Ponad stu mieszkańców oraz wójt Dwikóz podpisali się pod protestem przeciwko budowie schroniska dla zwierząt w Rzeczycy. Ludzie nie chcą, aby w ich wsi była tego typu placówka. Obawiają się o bezpieczeństwo swoich rodzin.
Są przekonani, że przy takim ośrodku będą podrzucane bezpańskie psy, które wałęsać się będą po okolicy – mówi wójt Marek Łukaszek. Jego zdaniem, budowa schroniska mogłaby również zahamować rozwój agroturystyczny gminy.
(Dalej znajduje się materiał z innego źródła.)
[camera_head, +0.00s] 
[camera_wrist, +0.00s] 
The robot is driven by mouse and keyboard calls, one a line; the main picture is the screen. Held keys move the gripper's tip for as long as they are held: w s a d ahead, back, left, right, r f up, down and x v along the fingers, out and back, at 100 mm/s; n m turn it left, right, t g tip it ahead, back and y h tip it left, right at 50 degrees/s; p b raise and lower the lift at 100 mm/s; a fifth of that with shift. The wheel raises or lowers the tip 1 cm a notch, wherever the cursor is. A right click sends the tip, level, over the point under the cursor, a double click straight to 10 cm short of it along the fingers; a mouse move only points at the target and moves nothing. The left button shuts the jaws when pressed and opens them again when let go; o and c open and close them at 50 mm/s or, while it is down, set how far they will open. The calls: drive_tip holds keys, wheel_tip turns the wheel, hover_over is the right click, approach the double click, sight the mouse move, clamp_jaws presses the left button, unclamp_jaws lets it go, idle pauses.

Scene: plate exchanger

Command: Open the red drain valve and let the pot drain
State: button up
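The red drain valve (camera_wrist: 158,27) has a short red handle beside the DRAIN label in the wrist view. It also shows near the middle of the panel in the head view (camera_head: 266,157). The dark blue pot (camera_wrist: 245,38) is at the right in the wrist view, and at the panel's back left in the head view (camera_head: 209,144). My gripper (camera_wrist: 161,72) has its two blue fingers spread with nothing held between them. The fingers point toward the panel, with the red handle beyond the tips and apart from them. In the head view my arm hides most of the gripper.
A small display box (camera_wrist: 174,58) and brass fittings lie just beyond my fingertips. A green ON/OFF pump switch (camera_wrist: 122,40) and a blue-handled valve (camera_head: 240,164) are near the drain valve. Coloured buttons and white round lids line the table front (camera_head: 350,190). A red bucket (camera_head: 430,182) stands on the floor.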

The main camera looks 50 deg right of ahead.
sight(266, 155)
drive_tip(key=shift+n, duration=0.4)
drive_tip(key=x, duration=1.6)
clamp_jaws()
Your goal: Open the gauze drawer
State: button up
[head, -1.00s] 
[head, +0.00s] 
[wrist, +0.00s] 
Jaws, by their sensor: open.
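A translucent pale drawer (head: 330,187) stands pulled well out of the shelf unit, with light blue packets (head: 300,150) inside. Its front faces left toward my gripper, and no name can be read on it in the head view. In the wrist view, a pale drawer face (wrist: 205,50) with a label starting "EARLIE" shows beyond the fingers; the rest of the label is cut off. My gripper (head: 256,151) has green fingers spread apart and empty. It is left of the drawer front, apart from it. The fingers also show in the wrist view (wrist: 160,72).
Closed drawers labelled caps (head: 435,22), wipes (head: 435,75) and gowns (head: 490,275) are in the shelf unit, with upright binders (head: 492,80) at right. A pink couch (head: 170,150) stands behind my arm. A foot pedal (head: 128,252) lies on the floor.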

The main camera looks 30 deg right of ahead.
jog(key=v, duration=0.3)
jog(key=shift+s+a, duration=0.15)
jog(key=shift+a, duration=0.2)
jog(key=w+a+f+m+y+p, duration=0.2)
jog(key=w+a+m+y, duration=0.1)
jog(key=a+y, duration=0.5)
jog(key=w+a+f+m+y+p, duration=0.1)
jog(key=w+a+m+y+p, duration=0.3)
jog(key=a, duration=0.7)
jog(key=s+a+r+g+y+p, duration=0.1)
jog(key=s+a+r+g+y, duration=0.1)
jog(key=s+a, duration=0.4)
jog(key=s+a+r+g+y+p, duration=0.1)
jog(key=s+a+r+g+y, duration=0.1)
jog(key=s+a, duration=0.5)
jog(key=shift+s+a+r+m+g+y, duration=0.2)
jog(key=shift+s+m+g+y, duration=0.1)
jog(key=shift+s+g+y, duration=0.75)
Inwestycję miał realizować Ekologiczny Związek Gmin Dorzecza Koprzywianki, skupiający kilkanaście samorządów. 2 tygodnie temu, podczas walnego zebrania związku, jednogłośnie przyjęto stanowisko w tej sprawie. Lokalizację w Rzeczycy zaproponował zastępca burmistrza Sandomierza Marek Bronkowski, który zdziwiony jest stanowiskiem wójta i mieszkańców. W Rzeczycy jest uzbrojona działka i droga dojazdowa, a istniejące tam budynki można zaadaptować na potrzeby placówki. Schronisko miało powstać z dala od zabudowań, na gruntach stanowiących własność Kościoła. Rozpoczęto nawet rozmowy z kurią dotyczące dzierżawy.
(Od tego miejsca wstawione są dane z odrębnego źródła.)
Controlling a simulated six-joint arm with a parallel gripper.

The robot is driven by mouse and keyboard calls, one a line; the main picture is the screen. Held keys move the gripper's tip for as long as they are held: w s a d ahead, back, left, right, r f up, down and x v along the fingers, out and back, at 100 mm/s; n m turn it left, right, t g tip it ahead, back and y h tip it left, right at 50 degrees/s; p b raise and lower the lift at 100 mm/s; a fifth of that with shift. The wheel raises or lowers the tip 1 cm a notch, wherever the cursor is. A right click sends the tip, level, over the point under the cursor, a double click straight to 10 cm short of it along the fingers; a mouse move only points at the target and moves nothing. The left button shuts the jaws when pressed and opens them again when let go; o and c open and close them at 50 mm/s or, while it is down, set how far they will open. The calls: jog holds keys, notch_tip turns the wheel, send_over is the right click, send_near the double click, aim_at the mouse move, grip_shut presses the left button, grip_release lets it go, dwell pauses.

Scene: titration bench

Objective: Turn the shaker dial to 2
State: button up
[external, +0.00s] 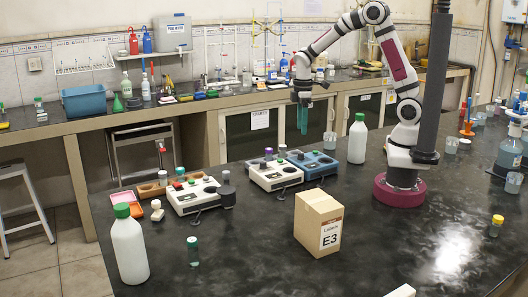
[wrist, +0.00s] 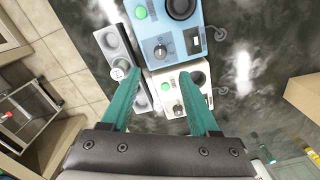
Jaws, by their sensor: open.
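Low bench units with knobs stand on the black bench; I cannot tell which one is the shaker. Another white unit (external: 193,197) stands further left. My gripper (external: 303,130) is open, with teal fingers pointing down, above and behind the units. In the wrist view its fingers (wrist: 158,88) are apart and empty. The dial numbers are too small to read.
A cardboard box (external: 319,223) marked E3 stands in front of the units. A white bottle (external: 357,139) stands near my arm, and another bottle (external: 129,247) with a green cap is at front left. A small vial (external: 193,252) stands nearby. The front centre bench is mostly clear.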

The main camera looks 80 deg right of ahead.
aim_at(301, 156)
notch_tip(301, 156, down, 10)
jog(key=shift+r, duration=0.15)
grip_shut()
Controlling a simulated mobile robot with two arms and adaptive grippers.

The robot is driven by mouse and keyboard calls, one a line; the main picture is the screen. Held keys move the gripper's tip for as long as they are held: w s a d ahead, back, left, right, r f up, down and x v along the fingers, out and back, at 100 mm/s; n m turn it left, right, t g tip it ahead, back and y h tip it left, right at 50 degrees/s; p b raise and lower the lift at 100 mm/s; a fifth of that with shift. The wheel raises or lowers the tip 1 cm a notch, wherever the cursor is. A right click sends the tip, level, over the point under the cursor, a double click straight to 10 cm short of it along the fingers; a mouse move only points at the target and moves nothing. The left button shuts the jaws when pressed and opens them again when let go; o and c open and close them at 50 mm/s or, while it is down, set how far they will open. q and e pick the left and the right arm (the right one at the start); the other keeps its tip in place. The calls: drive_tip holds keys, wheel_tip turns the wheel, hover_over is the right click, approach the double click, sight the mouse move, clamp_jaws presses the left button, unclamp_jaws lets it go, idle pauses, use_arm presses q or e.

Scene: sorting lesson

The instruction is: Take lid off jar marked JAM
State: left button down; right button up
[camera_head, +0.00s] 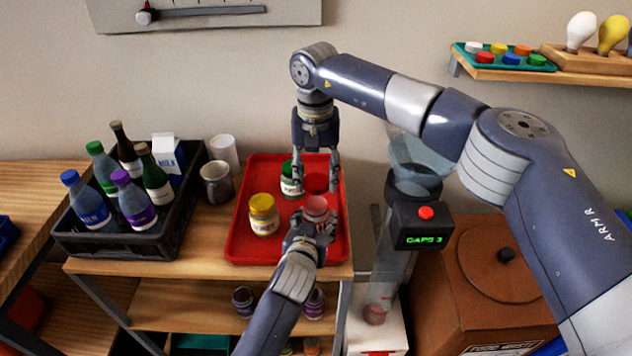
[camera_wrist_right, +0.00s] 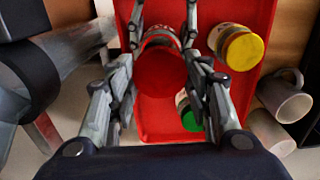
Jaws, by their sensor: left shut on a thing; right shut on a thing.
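My right gripper (camera_head: 316,184) comes down from above, shut on a red lid (camera_head: 315,182). The lid also shows large between its fingers in the right wrist view (camera_wrist_right: 160,82). My left gripper (camera_head: 312,222) is shut on a jar (camera_head: 317,205) with a reddish top, over the front right of the red tray (camera_head: 242,240). The lid appears apart from this jar, above and behind it. In the wrist view the lid hides part of the jar (camera_wrist_right: 160,37). I cannot read its label. A yellow-lidded jar (camera_head: 264,222) and a green-lidded jar (camera_head: 291,180) stand on the tray.
A black crate of bottles (camera_head: 75,240), a grey mug (camera_head: 216,183) and a white cup (camera_head: 224,151) stand left of the tray. To the right is a clear column with a box reading "CAPS 3" (camera_head: 424,227). Bare tray lies front left.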

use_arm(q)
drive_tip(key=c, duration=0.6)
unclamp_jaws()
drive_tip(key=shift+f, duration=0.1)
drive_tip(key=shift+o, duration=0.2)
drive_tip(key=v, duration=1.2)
W tym samym czasie mieszkańcy Rzeczycy zwrócili się do biskupa sandomierskiego Krzysztofa Nitkiewicza o nieprzekazywanie terenu na potrzeby schroniska. Rzecznik Kurii Diecezjalnej w Sandomierzu ksiądz Tomasz Lis powiedział, że nie podjęto jeszcze decyzji tej sprawie.
Poszukiwanie terenu pod budowę schroniska dla zwierząt trwa od ubiegłego roku, by rozwiązać problem bezpańskich czworonogów.